* EXERCISE
Return all of the data exactly as given.

* RECORD EXCERPTS
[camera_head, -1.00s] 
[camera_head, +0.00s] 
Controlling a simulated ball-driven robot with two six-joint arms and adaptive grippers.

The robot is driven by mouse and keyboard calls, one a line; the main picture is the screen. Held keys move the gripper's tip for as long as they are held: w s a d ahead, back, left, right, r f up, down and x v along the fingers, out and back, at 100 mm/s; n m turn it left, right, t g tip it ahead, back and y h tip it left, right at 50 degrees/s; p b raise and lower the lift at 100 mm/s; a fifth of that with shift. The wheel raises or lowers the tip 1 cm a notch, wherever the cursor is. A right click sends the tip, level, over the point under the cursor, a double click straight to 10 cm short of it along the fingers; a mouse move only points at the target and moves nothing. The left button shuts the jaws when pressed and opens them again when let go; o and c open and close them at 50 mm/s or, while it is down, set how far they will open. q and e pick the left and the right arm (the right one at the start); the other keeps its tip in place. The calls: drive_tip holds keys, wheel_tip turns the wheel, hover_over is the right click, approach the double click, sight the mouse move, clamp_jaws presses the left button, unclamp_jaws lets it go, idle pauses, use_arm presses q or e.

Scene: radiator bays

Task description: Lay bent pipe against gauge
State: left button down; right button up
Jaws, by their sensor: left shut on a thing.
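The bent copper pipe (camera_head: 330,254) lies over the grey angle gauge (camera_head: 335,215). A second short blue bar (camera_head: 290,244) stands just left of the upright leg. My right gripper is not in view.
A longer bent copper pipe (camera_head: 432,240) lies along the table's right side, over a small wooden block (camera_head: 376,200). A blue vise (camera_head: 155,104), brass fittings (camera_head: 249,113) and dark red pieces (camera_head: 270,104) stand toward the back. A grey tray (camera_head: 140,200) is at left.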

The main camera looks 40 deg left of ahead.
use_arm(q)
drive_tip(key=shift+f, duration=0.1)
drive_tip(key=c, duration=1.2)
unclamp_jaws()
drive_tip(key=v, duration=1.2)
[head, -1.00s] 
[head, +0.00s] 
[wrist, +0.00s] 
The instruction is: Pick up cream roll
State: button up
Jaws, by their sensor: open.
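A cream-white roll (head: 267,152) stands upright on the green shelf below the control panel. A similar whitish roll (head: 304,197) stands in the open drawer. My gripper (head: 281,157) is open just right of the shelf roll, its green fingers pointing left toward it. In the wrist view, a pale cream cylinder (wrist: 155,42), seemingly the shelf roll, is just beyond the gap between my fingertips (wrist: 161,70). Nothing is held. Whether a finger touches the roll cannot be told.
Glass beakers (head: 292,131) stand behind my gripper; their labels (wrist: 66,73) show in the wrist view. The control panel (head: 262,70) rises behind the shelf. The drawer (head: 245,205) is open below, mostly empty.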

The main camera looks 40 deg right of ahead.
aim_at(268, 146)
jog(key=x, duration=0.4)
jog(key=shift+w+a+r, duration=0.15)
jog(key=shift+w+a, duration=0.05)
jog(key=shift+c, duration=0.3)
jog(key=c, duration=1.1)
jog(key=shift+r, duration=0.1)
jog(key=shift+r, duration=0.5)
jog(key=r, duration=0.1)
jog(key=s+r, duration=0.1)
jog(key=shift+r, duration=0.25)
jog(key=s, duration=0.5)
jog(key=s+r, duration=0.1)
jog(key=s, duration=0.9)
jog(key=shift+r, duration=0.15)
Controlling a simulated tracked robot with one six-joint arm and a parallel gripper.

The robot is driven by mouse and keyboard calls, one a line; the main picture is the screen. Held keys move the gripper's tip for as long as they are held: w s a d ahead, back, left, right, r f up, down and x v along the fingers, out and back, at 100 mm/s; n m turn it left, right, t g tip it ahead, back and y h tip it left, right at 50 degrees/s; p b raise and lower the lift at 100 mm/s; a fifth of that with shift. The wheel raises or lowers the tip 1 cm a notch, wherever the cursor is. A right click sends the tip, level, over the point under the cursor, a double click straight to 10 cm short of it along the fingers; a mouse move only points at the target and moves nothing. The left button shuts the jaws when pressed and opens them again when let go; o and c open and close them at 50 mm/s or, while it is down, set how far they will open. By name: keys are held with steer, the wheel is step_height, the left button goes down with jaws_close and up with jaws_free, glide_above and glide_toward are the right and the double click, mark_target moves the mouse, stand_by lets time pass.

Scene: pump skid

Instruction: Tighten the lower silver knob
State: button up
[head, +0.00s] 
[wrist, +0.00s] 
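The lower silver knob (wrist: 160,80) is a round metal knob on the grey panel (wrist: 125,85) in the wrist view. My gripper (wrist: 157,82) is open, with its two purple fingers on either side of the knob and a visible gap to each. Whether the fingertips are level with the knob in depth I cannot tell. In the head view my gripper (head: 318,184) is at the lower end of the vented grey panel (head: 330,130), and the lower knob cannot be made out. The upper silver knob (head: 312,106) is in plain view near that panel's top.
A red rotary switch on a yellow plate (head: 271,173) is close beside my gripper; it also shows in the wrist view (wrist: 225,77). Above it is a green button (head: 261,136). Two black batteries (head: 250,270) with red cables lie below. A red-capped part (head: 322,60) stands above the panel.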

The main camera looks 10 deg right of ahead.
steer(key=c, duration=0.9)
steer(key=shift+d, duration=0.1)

* EXERCISE RESULT
[camera_head, -1.00s] 
[camera_head, +0.00s] 
Controlling a simulated ball-driven robot with two six-joint arms and adaptive grippers.

The robot is driven by mouse and keyboard calls, one a line; the main picture is the screen. Held keys move the gripper's tip for as long as they are held: w s a d ahead, back, left, right, r f up, down and x v along the fingers, out and back, at 100 mm/s; n m turn it left, right, t g tip it ahead, back and y h tip it left, right at 50 degrees/s; p b raise and lower the lift at 100 mm/s; a fifth of that with shift. The wheel raises or lowers the tip 1 cm a notch, wherever the cursor is. A right click sends the tip, level, over the point under the cursor, a double click straight to 10 cm short of it along the fingers; a mouse move only points at the target and moves nothing. The left button shuts the jaws when pressed and opens them again when let go; o and c open and close them at 50 mm/s or, while it is down, set how far they will open. q and e pick the left and the right arm (the right one at the start); the other keeps its tip in place. The calls: drive_tip holds keys, wheel_tip turns the wheel, hover_over is the right click, approach the double click, sight the mouse move, clamp_jaws presses the left button, unclamp_jaws lets it go, idle pauses, use_arm presses q or e.

Scene: radiator bays

Task description: Lay bent pipe against gauge
State: left button down; right button up
Jaws, by their sensor: left shut on a thing.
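The bent copper pipe (camera_head: 330,254) lies over the grey angle gauge (camera_head: 335,215). A second short blue bar (camera_head: 290,244) stands just left of the upright leg. My right gripper is not in view.
A longer bent copper pipe (camera_head: 432,240) lies along the table's right side, over a small wooden block (camera_head: 376,200). A blue vise (camera_head: 155,104), brass fittings (camera_head: 249,113) and dark red pieces (camera_head: 270,104) stand toward the back. A grey tray (camera_head: 140,200) is at left.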

The main camera looks 40 deg left of ahead.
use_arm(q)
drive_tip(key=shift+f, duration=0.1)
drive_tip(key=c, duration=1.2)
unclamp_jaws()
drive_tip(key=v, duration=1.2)
[head, -1.00s] 
[head, +0.00s] 
[wrist, +0.00s] 
The instruction is: Pick up cream roll
State: button up
Jaws, by their sensor: open.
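A cream-white roll (head: 267,152) stands upright on the green shelf below the control panel. A similar whitish roll (head: 304,197) stands in the open drawer. My gripper (head: 281,157) is open just right of the shelf roll, its green fingers pointing left toward it. In the wrist view, a pale cream cylinder (wrist: 155,42), seemingly the shelf roll, is just beyond the gap between my fingertips (wrist: 161,70). Nothing is held. Whether a finger touches the roll cannot be told.
Glass beakers (head: 292,131) stand behind my gripper; their labels (wrist: 66,73) show in the wrist view. The control panel (head: 262,70) rises behind the shelf. The drawer (head: 245,205) is open below, mostly empty.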

The main camera looks 40 deg right of ahead.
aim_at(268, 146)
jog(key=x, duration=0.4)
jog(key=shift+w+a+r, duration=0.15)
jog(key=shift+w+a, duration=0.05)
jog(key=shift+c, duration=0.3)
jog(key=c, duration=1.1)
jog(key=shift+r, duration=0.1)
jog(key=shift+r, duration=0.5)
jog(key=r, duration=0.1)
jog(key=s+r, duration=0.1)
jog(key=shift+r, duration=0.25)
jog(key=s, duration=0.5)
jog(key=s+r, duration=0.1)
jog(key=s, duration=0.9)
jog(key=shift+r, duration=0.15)
Controlling a simulated tracked robot with one six-joint arm and a parallel gripper.

The robot is driven by mouse and keyboard calls, one a line; the main picture is the screen. Held keys move the gripper's tip for as long as they are held: w s a d ahead, back, left, right, r f up, down and x v along the fingers, out and back, at 100 mm/s; n m turn it left, right, t g tip it ahead, back and y h tip it left, right at 50 degrees/s; p b raise and lower the lift at 100 mm/s; a fifth of that with shift. The wheel raises or lowers the tip 1 cm a notch, wherever the cursor is. A right click sends the tip, level, over the point under the cursor, a double click straight to 10 cm short of it along the fingers; a mouse move only points at the target and moves nothing. The left button shuts the jaws when pressed and opens them again when let go; o and c open and close them at 50 mm/s or, while it is down, set how far they will open. By name: keys are held with steer, the wheel is step_height, the left button goes down with jaws_close and up with jaws_free, glide_above and glide_toward are the right and the double click, mark_target moves the mouse, stand_by lets time pass.

Scene: pump skid

Instruction: Tighten the lower silver knob
State: button up
[head, +0.00s] 
[wrist, +0.00s] 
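The lower silver knob (wrist: 160,80) is a round metal knob on the grey panel (wrist: 125,85) in the wrist view. My gripper (wrist: 157,82) is open, with its two purple fingers on either side of the knob and a visible gap to each. Whether the fingertips are level with the knob in depth I cannot tell. In the head view my gripper (head: 318,184) is at the lower end of the vented grey panel (head: 330,130), and the lower knob cannot be made out. The upper silver knob (head: 312,106) is in plain view near that panel's top.
A red rotary switch on a yellow plate (head: 271,173) is close beside my gripper; it also shows in the wrist view (wrist: 225,77). Above it is a green button (head: 261,136). Two black batteries (head: 250,270) with red cables lie below. A red-capped part (head: 322,60) stands above the panel.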

The main camera looks 10 deg right of ahead.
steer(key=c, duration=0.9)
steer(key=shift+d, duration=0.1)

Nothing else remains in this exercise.